A pyramid without a higher education roof?
Not only because it sums up the position perfectly, or because for many the pyramids are a distinctive symbol of Africa, but also because those who built the pyramids realised that they take time to construct.
Done successfully, they endure for generations. Produced too quickly, they collapse into a useless pile of rubble.
Expanding higher education
African higher education needs to expand. Its enrolment rates are the lowest in the world and the demand for high quality skills is rising rapidly. The summit drew together an impressive range of figures – a former UN secretary general, the chair of the African Union Commission and an array of presidents and ministers – to tell us this.
For Senegal’s higher education minister, Mary Teuw Niane, such expansion was a ‘non-negotiable’ element in Africa’s renewal.
The World Bank representative told us (without a hint of irony) that higher education offered the best returns of an educational investment – and particularly so in Africa. It was music to the ears of those of us who work in the system.
More worryingly, this consensus also seemed to extend to the pace of change. In short, the quicker the better.
The actual speed varies throughout Africa – but some of the figures are startling, with some national systems doubling enrolments in just a few years.
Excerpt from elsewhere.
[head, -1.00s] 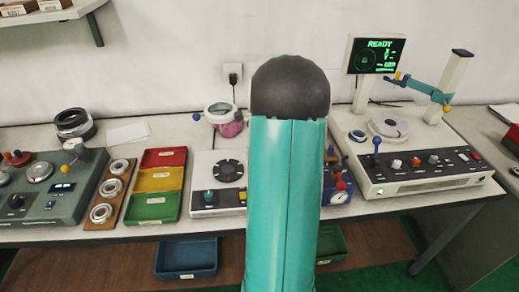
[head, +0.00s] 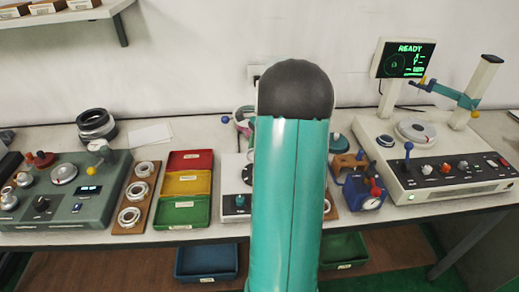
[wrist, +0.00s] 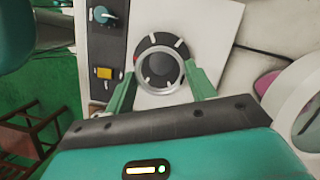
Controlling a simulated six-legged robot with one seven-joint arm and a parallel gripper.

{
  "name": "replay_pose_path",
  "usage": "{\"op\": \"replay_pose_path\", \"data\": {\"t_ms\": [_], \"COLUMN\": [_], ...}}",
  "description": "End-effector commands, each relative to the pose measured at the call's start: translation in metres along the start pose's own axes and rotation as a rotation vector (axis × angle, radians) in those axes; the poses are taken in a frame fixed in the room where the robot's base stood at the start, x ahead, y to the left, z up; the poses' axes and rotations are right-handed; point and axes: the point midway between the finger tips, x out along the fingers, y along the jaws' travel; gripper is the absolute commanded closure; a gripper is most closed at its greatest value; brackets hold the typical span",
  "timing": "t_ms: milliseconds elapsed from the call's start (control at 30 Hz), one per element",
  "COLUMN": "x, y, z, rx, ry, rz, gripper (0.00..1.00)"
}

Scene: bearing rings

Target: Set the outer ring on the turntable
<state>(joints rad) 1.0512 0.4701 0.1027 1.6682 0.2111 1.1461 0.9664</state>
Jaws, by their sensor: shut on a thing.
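In the wrist view, my gripper (wrist: 161,69) has its two green fingers shut on a silver outer ring (wrist: 160,92). The ring is over a dark disc with pale spokes (wrist: 163,41) on a white machine; I cannot tell the gap between them. In the head view, my arm hides the gripper and the held ring. The silver round turntable (head: 416,132) is on the white tester at the right, below a screen reading READY. Nothing shows lying on it.
A wooden stand (head: 123,205) with silver rings, coloured bins (head: 180,212) and a green-grey machine (head: 75,215) are on the left. A blue device (head: 362,196) stands right of my arm. The tester's post (head: 482,90) and teal arm rise beside the turntable.

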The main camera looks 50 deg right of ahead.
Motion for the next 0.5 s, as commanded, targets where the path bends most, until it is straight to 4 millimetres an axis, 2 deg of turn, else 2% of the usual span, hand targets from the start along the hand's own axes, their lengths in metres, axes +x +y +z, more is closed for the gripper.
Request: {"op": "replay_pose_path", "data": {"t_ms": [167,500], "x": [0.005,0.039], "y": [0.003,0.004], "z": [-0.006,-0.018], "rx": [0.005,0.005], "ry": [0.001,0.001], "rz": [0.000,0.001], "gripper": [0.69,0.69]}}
Private sector and open learning will contribute to such growth, as well as the hard pressed public sector.
But few really believe that this can be achieved without some reduction in quality, often in universities that have only just recovered from the cataclysmic impact of decline in the 1980s and 1990s that occurred when funding to the sector was choked off under the banner of structural adjustment.
Universities need to stand up against this consensus, at least until growth is properly resourced and can be properly planned.
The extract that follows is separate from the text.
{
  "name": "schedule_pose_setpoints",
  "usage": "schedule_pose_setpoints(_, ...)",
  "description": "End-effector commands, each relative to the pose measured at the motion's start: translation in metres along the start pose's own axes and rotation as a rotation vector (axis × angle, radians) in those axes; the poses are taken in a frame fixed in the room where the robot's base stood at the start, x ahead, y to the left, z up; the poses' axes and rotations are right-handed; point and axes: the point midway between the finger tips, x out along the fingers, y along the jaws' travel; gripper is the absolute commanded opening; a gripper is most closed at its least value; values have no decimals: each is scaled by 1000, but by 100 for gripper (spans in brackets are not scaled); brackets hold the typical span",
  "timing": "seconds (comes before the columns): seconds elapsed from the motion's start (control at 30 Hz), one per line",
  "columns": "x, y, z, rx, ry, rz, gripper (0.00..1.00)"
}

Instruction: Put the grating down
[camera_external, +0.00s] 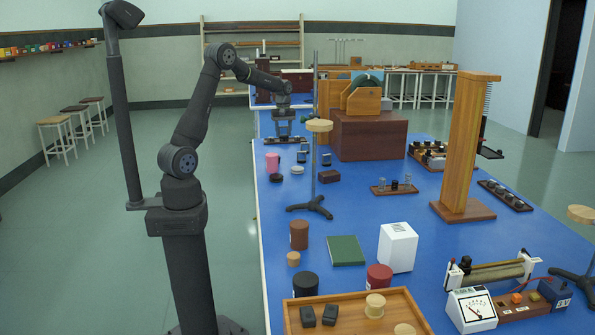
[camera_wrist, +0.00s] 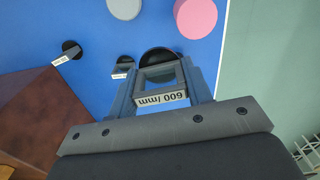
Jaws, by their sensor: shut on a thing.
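The grating is a small dark square frame (camera_wrist: 161,77) with a white label reading "600 /mm" (camera_wrist: 162,98), upside down in the wrist view. My gripper (camera_wrist: 162,84) is shut on it, with one finger on each side. In the external view my gripper (camera_external: 283,130) points down over the far part of the blue bench. The grating is small there and partly hidden by the fingers. A dark round shape (camera_wrist: 160,55) shows behind the frame. I cannot tell whether the grating touches the bench.
Two similar small labelled pieces (camera_wrist: 124,63) (camera_wrist: 70,50) stand nearby. A pink cylinder (camera_wrist: 196,17) and a grey disc (camera_wrist: 124,8) are close. A large brown box (camera_external: 370,136) stands to the right, and a tripod stand (camera_external: 313,180) stands nearer. The bench edge is close on the left.

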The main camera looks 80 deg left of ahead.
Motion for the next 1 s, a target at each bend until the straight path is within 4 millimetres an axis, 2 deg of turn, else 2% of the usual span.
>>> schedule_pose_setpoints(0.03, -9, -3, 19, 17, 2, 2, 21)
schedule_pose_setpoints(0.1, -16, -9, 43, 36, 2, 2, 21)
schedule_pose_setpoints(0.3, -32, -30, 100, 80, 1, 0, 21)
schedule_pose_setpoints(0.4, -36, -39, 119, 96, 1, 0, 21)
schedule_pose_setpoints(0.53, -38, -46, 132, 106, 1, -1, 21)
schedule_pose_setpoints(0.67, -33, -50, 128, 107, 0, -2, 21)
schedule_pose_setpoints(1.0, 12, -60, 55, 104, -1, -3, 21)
The vice-chancellor of the University of Cape Town, Dr Max Price, struck a welcome note of dissent, arguing that rapid growth was in conflict with the needs of an internationally recognised research university, and that for Cape Town the latter would prevail.
But the argument does not just apply to research.
The employability issue
The conference heard much of employers’ need for graduates, and ways to make higher education more relevant.
Let’s be clear, though: employers don’t want graduates just for the sake of it, and the levels of graduate unemployment witnessed today suggest they may not even want more of them.
What we heard clearly at the summit was that employers want graduates with the skills – technical or professional – to do, or even create, jobs. And to do them well.
If we want graduates with much prized analytical and critical skills, we need to talk to them during their degrees, ensure that they talk to each other, and critically engage on the work that they produce.
Lots of ways were suggested to promote this: mentoring, project work, working in teams, facilitating work placements. Most of these, however, have the common characteristic of being relatively labour intensive to implement.
Others argued that expansion was necessary for social equity – that we can only ensure that the most deserving candidates will get a place at university by pursuing a form of ‘massification’ to drastically increase the number of places available.
However, no-one – and least of all first generation university students whose families are making real sacrifices to send them there – wants a disappointing educational experience resulting in qualifications that don’t stand up in the market place.
Properly financed – and properly planned – expansion can produce the benefits that ministers are seeking.
One speaker pointed to Singapore as an example of how a strong higher education sector has led to a vibrant economy. She was right – but Singapore’s approach was a million miles from that now being proposed for Africa.
Their expansion was nothing if not planned, and put quality first. It has resulted in the development of two of the highest rated universities in the world. Rapid expansion however was never part of the plan. Indeed, publicly funded places are still being strictly controlled in Singapore to this day.
Academic staff shortages
An issue that was only alluded to briefly during the summit, but needs to be brought fully into view, is the question of academic staff shortages. Students, after all, need to be taught. In order to preserve quality, any expansion in student numbers needs to be met with an expansion in the academic ranks.
African countries that have pursued rapid expansion in their higher education system offer us some stark lessons. Newly created or expanded universities, both public and private, often suffer staggering student-to-staff ratios, a scarcity of adequately qualified staff, and a high reliance on visiting lecturers to teach their students.
Clearly, such conditions will not be conducive to achieving the outcomes being sought.
New educational technologies and a greater use of distance and blended learning may be able to ease this pressure, but the expertise – and more critically the infrastructure – are not yet in place to do so on anything approaching the scale being discussed.
Expansion needs careful planning
Recognising the value of higher education is critical. Let’s hope those governments who were so vocal in their support in Dakar will make the same point when the next generation of development goals is determined later this year.
But we must not allow the development community to move unchallenged from a previous and highly damaging position of having no confidence in higher education to one where expectations run far ahead of what is realistic.
Limiting growth to sustainable levels may be unpopular now, but the emergence of huge cohorts of unfulfilled graduates whose aspirations have been shattered represents an even more potent threat to social unrest in future.
If the expansion is not carefully planned and comes without the necessary resources and attention to quality, then however unfairly, it will be universities that get blamed when their part of the pyramid collapses.